Select every line holding the word "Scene" and copy it.
· · ·
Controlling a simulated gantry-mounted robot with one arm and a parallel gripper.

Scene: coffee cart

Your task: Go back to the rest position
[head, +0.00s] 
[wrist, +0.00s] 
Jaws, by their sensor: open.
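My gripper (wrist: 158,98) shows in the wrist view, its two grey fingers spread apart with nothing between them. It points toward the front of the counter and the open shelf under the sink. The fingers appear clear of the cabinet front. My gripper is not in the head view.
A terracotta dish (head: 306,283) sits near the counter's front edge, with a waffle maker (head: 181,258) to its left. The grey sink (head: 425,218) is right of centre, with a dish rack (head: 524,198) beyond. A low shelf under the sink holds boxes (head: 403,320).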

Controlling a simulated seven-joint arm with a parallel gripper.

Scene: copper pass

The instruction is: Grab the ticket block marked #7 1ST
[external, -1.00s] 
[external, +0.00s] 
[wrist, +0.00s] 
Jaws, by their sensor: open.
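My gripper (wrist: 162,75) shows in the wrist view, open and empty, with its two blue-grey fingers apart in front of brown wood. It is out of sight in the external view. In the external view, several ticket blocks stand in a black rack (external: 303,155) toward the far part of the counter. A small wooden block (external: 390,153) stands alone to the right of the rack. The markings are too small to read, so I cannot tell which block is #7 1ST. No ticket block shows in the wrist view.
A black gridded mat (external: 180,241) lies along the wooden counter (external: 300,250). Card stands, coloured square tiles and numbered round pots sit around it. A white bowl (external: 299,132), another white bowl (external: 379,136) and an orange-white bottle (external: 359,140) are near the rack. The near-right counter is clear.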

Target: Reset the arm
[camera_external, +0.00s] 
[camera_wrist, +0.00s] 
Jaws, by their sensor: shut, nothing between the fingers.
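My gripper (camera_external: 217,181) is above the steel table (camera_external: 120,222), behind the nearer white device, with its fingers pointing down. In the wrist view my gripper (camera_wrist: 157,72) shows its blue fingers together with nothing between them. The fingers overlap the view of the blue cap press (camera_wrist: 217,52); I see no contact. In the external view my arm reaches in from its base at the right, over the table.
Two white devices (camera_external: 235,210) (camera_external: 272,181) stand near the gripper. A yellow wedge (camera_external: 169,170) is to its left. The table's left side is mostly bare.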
· · ·
§ **Solved problem**
Scene: coffee cart
Scene: copper pass

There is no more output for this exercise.